::: DATA IN THIS EXERCISE :::

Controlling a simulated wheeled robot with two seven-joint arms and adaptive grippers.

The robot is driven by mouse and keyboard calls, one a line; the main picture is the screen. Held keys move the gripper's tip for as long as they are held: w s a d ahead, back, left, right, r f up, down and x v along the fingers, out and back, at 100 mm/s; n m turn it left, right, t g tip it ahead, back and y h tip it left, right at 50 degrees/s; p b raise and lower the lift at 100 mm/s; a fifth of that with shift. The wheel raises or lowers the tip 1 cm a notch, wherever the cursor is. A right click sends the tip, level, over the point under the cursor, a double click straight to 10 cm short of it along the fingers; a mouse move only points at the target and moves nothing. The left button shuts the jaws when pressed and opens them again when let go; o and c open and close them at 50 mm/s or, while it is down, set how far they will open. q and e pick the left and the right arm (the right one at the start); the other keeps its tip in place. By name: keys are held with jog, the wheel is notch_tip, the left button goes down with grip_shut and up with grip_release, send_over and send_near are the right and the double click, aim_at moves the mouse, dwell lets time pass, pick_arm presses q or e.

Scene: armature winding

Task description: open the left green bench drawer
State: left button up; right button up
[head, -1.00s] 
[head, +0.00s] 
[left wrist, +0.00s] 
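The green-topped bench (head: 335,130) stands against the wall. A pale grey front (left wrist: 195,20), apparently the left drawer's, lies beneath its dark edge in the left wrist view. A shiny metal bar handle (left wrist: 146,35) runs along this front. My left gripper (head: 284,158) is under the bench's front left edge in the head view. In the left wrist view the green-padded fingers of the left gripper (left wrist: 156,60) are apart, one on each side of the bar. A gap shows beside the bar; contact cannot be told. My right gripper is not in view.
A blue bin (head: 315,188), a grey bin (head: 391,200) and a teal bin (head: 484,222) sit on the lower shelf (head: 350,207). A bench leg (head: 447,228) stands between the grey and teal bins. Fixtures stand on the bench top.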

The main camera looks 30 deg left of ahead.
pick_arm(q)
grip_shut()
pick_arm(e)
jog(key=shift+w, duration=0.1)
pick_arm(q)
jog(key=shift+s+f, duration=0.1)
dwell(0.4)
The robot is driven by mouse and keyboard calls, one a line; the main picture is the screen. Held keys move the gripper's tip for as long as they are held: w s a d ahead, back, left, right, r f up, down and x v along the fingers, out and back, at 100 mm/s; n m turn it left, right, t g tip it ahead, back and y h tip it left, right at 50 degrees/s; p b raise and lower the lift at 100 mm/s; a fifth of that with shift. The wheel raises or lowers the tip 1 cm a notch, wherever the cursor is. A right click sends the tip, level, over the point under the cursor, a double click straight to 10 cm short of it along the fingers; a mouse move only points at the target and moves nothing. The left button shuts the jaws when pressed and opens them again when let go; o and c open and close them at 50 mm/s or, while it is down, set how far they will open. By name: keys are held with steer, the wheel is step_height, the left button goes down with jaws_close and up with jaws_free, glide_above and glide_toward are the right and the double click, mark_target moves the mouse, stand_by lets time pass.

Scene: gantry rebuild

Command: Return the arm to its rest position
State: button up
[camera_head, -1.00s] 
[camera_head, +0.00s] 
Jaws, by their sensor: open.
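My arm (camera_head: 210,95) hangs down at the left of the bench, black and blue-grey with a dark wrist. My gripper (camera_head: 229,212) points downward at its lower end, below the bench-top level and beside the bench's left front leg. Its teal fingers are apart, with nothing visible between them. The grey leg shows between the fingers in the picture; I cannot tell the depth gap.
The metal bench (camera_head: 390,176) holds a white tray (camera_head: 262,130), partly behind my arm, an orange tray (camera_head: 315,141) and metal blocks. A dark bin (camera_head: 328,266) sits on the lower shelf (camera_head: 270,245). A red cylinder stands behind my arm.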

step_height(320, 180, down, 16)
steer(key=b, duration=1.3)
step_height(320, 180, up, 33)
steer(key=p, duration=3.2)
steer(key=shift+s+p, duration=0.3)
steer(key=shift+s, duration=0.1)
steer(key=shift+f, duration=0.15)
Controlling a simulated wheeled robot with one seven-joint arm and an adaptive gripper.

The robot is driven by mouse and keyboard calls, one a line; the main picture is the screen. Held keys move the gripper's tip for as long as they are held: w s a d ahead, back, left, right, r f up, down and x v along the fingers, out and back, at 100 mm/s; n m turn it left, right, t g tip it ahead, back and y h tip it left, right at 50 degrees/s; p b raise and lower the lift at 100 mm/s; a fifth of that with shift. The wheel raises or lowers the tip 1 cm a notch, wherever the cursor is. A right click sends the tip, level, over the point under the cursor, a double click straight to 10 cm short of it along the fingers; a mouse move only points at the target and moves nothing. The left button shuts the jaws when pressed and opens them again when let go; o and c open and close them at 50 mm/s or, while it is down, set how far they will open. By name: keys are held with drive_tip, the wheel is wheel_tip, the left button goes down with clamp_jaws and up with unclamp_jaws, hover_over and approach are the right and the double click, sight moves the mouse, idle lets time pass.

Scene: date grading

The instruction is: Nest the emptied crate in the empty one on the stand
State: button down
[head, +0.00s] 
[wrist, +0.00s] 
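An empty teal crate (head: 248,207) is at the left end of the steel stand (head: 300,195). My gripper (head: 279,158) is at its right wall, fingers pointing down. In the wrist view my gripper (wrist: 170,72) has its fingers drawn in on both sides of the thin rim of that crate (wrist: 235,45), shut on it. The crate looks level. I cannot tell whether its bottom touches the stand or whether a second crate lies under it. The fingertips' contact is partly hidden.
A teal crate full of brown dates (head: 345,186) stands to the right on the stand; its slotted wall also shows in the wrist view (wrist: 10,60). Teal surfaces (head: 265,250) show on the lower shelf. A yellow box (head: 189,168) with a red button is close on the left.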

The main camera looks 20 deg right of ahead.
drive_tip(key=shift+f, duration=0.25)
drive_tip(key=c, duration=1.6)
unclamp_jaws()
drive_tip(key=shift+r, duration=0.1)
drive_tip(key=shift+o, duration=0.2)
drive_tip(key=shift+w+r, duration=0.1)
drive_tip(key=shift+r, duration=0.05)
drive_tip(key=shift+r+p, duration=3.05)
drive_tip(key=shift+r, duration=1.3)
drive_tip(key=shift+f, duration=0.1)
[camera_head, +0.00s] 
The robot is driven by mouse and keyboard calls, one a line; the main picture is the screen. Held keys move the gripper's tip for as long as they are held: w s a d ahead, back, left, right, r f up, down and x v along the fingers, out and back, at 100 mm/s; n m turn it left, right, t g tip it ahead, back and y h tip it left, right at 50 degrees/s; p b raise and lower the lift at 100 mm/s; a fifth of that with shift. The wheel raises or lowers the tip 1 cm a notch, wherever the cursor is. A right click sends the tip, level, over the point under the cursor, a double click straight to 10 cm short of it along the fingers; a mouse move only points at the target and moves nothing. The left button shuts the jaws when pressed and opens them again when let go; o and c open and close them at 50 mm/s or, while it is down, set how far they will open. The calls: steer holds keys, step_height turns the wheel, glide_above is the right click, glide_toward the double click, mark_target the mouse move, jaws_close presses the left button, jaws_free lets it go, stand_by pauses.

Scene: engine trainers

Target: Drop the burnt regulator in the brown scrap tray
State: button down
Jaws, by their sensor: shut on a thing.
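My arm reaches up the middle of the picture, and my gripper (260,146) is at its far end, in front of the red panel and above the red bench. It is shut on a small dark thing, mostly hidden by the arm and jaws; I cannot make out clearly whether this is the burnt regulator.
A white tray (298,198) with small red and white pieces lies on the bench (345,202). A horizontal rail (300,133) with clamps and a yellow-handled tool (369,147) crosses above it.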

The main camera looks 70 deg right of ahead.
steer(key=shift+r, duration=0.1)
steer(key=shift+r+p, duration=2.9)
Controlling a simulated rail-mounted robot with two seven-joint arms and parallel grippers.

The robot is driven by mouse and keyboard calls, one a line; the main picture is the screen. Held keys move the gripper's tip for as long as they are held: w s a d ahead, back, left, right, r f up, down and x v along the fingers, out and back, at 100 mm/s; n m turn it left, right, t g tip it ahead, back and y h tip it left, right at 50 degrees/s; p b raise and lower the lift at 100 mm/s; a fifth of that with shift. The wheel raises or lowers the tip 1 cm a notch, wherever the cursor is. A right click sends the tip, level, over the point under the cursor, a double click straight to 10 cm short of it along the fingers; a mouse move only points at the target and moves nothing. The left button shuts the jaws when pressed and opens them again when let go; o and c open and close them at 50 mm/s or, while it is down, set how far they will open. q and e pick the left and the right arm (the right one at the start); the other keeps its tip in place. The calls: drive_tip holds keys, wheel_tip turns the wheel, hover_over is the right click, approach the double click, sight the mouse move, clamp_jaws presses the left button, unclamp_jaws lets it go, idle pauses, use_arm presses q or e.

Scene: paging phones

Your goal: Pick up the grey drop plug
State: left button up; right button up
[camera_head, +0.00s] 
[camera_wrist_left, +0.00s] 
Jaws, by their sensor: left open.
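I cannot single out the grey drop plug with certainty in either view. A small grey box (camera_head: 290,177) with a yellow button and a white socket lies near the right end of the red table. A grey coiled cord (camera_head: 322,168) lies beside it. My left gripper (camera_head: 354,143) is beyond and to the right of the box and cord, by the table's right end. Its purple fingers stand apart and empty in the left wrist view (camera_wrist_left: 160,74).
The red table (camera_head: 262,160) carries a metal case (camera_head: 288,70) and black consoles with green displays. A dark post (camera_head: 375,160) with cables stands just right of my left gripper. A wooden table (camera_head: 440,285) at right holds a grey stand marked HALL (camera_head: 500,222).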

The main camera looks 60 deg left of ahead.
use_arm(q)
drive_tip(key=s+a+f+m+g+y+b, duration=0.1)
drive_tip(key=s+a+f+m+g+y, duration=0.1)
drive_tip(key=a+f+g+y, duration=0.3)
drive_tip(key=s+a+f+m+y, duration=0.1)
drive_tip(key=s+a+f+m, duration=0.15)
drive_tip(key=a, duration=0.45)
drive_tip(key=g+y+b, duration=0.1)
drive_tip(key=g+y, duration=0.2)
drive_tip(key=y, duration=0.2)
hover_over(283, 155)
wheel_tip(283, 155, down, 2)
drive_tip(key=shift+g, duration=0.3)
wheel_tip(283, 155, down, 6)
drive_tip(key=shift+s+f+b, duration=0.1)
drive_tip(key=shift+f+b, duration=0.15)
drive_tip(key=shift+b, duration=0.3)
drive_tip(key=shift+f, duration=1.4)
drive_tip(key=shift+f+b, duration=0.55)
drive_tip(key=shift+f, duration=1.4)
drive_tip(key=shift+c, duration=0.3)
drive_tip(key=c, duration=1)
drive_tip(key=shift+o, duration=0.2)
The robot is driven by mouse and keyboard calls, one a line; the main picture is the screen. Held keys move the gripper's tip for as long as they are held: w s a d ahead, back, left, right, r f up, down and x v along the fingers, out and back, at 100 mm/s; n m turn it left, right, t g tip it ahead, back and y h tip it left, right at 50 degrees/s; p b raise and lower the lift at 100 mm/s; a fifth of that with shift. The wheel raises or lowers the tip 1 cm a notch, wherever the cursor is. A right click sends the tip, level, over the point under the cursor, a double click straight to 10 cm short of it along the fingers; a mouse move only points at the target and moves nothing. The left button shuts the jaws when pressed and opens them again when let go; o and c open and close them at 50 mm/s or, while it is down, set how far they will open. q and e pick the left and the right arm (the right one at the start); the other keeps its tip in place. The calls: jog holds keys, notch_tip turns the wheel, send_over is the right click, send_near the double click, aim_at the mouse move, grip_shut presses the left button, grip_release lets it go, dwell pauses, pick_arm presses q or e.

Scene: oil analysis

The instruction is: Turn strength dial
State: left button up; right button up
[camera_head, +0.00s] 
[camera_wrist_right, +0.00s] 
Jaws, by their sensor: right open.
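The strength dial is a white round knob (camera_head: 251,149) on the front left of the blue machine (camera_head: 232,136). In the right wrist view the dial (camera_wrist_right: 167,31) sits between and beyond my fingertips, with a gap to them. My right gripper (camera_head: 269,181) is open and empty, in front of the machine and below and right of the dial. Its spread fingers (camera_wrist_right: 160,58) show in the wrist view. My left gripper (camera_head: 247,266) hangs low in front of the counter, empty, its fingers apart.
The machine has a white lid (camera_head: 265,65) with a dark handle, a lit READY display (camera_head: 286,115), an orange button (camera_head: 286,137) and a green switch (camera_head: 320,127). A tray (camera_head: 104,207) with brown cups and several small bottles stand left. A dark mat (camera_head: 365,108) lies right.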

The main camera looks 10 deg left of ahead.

:::

Of the lines above, how many hold the word "wheeled"? Say the number alone.

2